I also tried to involve all of our kids in house projects, again starting when they were very young. I had them help me assemble small furniture items from IKEA, jobs that required the occasional hammer or cordless drill. I demonstrated how to hammer a nail into something, then I handed the tool over to them so that they could get a sense of how the hammer felt in their hands. “Feel how heavy it is?” I told them. “You don’t want that landing on your thumb, right?” They said no. Kids fear a crushed thumb as much as you and I do. Because of its weight, you can let the hammer do the hammering for you. You don’t have to swing it like a lunatic, I told them. It’s hard to get any kid to take it easy with any object, so I had to spend a lot of time repeating “easier” to them while guiding them through striking the nail. You do the task together at first, as parent and child, until they get a short-term muscle memory for it. Then you see if they can do it themselves, while remaining extremely close by. You don’t just go out for a coffee and leave them there with a table saw. You teach. Then you supervise until they become both able and confident. Then you let them handle things on their own.
That’s the process, and it applies to pretty much every lesson your child has to learn, dangerous or not. This is how I taught my kids to use kitchen knives. I reminded them that knives are very sharp (they knew this instinctively, but it didn’t hurt to remind them), then I showed them how I chop up a vegetable, holding it with my fingertips curled in so that the knife couldn’t take them off. Given that my wife and I cook all of our meals at home, they were used to seeing us model this sort of knifework in the past. Doing it together was the next step in a gradual learning process.

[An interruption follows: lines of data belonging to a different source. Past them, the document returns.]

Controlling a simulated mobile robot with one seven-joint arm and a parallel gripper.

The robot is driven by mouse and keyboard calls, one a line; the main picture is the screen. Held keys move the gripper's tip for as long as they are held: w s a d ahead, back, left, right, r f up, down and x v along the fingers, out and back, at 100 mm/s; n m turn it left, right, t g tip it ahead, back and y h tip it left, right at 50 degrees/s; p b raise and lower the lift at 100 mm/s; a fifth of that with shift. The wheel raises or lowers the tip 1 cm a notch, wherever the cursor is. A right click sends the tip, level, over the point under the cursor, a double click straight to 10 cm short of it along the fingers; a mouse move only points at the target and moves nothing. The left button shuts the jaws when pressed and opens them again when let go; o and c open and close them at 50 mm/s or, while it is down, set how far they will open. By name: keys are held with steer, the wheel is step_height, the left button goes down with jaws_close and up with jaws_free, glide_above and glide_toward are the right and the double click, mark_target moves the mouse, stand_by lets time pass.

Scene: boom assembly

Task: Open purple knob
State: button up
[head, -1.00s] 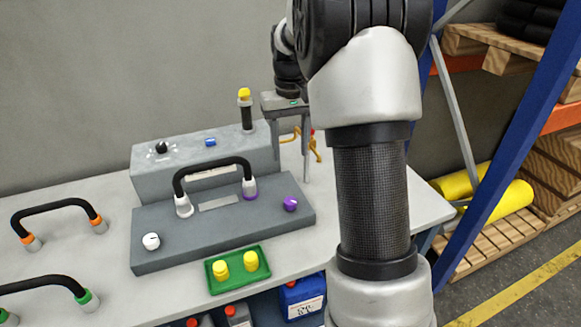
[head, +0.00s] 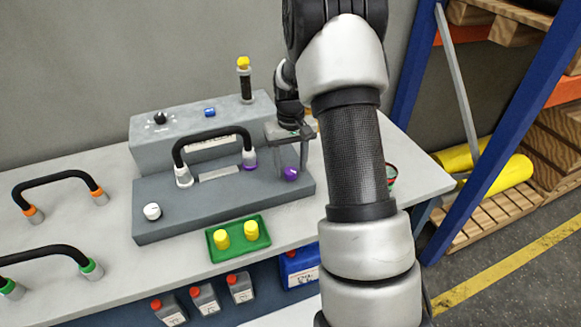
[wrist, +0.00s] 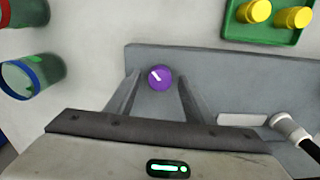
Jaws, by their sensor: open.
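The purple knob (head: 291,174) sits at the right end of the low grey panel (head: 225,220). In the wrist view the purple knob (wrist: 160,78) shows a white mark on its face. My gripper (head: 290,168) is above the knob, pointing down. In the wrist view its two fingers are apart, one on each side of the knob, and the gripper (wrist: 160,90) holds nothing. I cannot tell whether the fingertips reach down to the knob's height.
A black handle (head: 210,136) with white and purple ends arches over the panel, left of my gripper. A white knob (head: 152,211) is at the panel's left end. A green tray (head: 240,252) with yellow pieces lies in front. Cups (wrist: 30,75) stand beyond the panel's end.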

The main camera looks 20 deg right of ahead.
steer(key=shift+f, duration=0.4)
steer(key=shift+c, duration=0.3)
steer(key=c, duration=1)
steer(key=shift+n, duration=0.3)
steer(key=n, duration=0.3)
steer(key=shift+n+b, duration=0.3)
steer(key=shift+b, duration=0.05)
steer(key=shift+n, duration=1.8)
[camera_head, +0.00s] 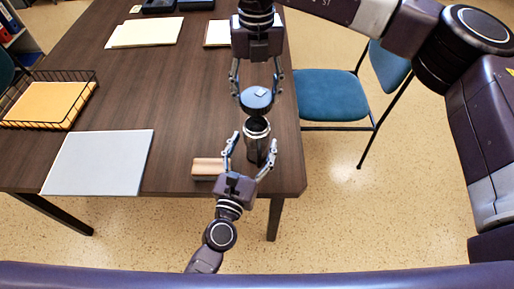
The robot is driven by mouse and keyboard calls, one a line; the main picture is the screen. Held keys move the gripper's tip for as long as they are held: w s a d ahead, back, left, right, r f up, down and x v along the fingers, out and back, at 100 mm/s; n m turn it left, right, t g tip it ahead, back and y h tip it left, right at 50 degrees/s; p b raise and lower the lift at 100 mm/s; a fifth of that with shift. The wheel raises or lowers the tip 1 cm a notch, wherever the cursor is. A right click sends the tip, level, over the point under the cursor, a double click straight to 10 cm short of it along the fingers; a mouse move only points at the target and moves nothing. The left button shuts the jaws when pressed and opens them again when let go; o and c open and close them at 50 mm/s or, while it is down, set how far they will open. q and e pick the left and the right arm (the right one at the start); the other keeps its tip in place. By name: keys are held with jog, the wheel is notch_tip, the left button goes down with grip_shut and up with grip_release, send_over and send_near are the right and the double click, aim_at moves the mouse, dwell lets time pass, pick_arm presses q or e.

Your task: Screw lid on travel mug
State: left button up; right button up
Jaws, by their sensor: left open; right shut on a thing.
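The travel mug (257,131) is a dark, metallic cylinder with an open top, standing upright on the table near its right front corner. The blue lid (256,99) is in my right gripper (257,92), which comes down from above with its fingers on either side of it. The mug's lower part is partly hidden by the left gripper.
A wooden block-like item (207,168) lies just left of my left gripper. A pale board (98,163) and a black wire tray (74,76) with orange folders are at the left of the brown table (180,105). Papers lie at the back. A blue chair (332,96) stands to the right.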

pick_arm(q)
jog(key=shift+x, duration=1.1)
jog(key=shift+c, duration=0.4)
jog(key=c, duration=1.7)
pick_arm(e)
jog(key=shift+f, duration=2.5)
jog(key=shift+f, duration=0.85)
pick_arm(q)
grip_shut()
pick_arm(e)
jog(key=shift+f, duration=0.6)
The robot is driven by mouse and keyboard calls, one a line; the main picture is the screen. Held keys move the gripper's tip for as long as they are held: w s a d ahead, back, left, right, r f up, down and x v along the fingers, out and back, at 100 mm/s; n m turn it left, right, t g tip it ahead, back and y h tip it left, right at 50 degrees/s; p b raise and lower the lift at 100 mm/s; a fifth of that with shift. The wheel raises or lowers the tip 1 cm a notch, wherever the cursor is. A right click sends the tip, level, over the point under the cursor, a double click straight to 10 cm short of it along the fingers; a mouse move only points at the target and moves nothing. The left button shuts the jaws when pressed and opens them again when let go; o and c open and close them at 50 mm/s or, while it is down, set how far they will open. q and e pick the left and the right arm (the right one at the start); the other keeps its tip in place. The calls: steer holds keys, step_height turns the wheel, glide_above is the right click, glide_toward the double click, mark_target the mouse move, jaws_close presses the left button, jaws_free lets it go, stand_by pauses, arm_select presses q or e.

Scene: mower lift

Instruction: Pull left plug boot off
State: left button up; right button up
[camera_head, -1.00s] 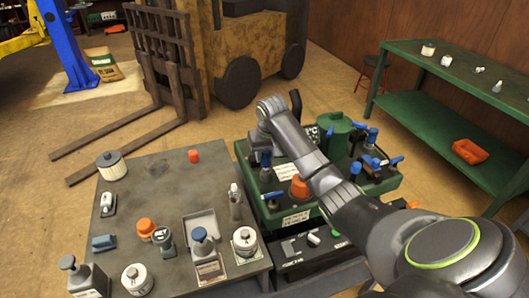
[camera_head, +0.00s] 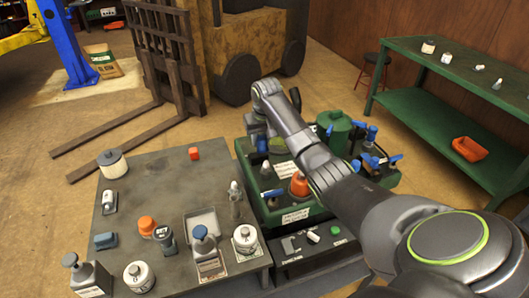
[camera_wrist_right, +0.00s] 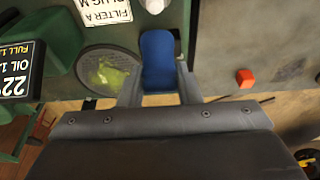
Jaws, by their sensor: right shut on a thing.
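My right gripper (camera_wrist_right: 159,92) is shut on a blue plug boot (camera_wrist_right: 158,58), which shows between its two fingers in the right wrist view. A pale rounded tip (camera_wrist_right: 154,6), partly cut off by the frame, lies just past the boot's far end, and I cannot tell whether they touch. In the head view my right gripper (camera_head: 256,140) is at the left edge of the green mower unit (camera_head: 292,216), and the held boot is not clear there. My left gripper is not in view.
A grey table (camera_head: 140,222) with bottles, jars and a tray stands at the left of the unit. An orange cap (camera_head: 299,184), a green canister (camera_head: 334,127) and blue-handled parts (camera_head: 372,134) crowd the unit. A green shelf bench (camera_head: 430,105) stands at the right.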

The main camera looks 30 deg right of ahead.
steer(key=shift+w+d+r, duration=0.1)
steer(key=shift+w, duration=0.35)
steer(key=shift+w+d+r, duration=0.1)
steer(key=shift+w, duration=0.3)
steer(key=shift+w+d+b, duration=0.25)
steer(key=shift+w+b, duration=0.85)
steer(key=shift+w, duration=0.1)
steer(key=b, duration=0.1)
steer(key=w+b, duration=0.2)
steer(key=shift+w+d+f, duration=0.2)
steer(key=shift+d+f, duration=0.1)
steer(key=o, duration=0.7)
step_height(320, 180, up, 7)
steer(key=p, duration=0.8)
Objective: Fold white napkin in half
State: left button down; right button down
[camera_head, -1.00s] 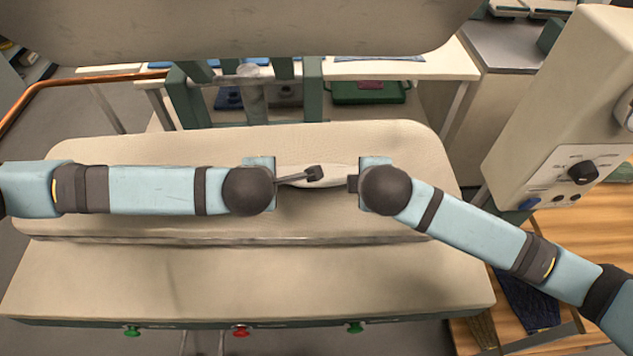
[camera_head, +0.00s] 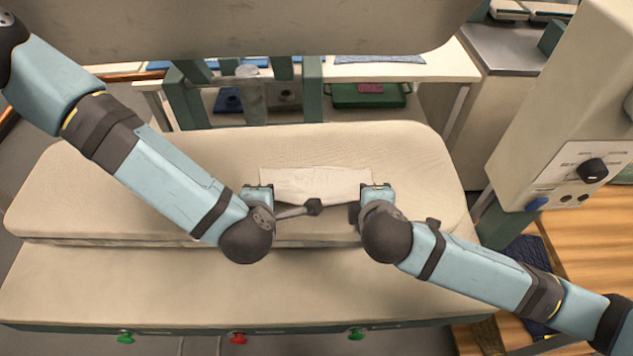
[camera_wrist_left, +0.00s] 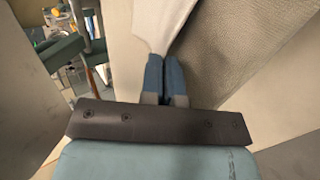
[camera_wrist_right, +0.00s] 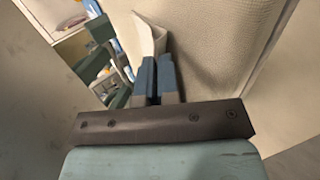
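The white napkin (camera_head: 315,184) shows in the head view as a pale wide strip across the middle of the padded board, between my two grippers. My left gripper (camera_head: 258,188) is at its left side and my right gripper (camera_head: 377,190) at its right side. In the left wrist view, the left fingers (camera_wrist_left: 166,62) are closed on a gathered part of the napkin (camera_wrist_left: 160,25). In the right wrist view, the right fingers (camera_wrist_right: 157,64) are closed on a napkin edge (camera_wrist_right: 148,38) that stands up. The fingertips are hidden in the head view.
The padded pressing board (camera_head: 130,160) lies beneath, with a lower padded ledge (camera_head: 150,285) in front. A large padded upper plate (camera_head: 240,30) hangs above at the back. A control box (camera_head: 565,130) stands at the right. The board is clear on both sides.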

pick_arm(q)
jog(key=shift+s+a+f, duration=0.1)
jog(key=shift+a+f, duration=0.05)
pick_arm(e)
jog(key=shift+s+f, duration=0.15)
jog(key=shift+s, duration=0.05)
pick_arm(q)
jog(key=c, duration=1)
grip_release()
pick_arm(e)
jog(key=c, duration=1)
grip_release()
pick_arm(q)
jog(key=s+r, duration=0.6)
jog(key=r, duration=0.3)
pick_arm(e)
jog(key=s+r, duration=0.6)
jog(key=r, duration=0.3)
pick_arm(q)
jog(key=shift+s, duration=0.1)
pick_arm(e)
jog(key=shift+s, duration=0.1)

The key is that all of this teaching has to be hands-on. It’s how I taught my kids to drive, to use the grill outside, and to perform other fraught endeavors. I’ve shown worry during these processes, as has my wife. Of course we have; we’re parents. We don’t want our kids to die or be horribly maimed. But we also know that the best way to keep these kids alive is to get them comfortable both using grown-up equipment and coming to one of us if they sense danger lurking while using it.
Yesterday, my son and his friends decided to make homemade bread. He’s known how to cook for a while now, so I was okay with letting him make food without direct supervision. An hour into the process, he comes into my office and goes, “Uh Dad, we’ve got a problem.” The recipe called for him to heat up an empty dutch oven in the oven. After baking it for a while, the boy smelled something burning, so he came to me to check on the problem and make sure the house wasn’t gonna burn down. Turned out it was a false alarm. I rejiggered the racks inside the oven, told him it was safe to keep going, and then went back to my office. An hour later, the boys turned a fresh loaf of Tuscan bread out onto the counter. It was perfect. I didn’t have to do anything except be there, and I wound up with free bread.